**TO BE DONE**. Quote the material exactly from the line that contains "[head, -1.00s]" through its last line. Any pictures are to be left out.
=-=-=-=-=
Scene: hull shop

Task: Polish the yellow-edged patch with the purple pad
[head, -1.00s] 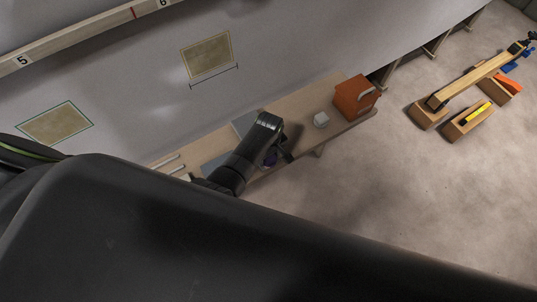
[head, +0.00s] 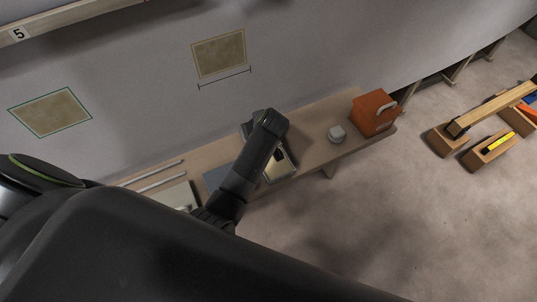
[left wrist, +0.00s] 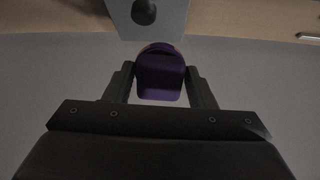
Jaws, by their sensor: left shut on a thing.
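The yellow-edged patch (head: 219,54) is a tan rectangle on the grey hull wall, above a dark bracket line. A green-edged patch (head: 50,111) lies lower on the wall at the left. My left gripper (left wrist: 159,80) is shut on the purple pad (left wrist: 160,84), which sits between its two fingers in the left wrist view. In the head view my left arm reaches over the bench, below and right of the yellow-edged patch. Its wrist hides the fingers and the pad there. The pad's distance from the wall cannot be told. My right gripper is not in view.
The wooden bench (head: 311,133) runs along the wall's foot. An orange toolbox (head: 372,115) and a small pale block (head: 337,134) stand at its right. Pale rods (head: 158,175) and a grey sheet (head: 217,177) lie at its left. The wall around the patch is clear.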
=-=-=-=-=
**WRITTEN RESPONSE**.
[head, -1.00s] 
[head, +0.00s] 
[left wrist, +0.00s] 
Jaws, by their sensor: left shut on a thing.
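The yellow-edged patch (head: 219,54) is a tan rectangle on the grey hull wall, above a dark bracket line. A green-edged patch (head: 50,111) lies lower on the wall at the left. My left gripper (left wrist: 159,80) is shut on the purple pad (left wrist: 160,84), which sits between its two fingers in the left wrist view. In the head view my left arm reaches over the bench, below and right of the yellow-edged patch. Its wrist hides the fingers and the pad there. The pad's distance from the wall cannot be told. My right gripper is not in view.
The wooden bench (head: 311,133) runs along the wall's foot. An orange toolbox (head: 372,115) and a small pale block (head: 337,134) stand at its right. Pale rods (head: 158,175) and a grey sheet (head: 217,177) lie at its left. The wall around the patch is clear.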

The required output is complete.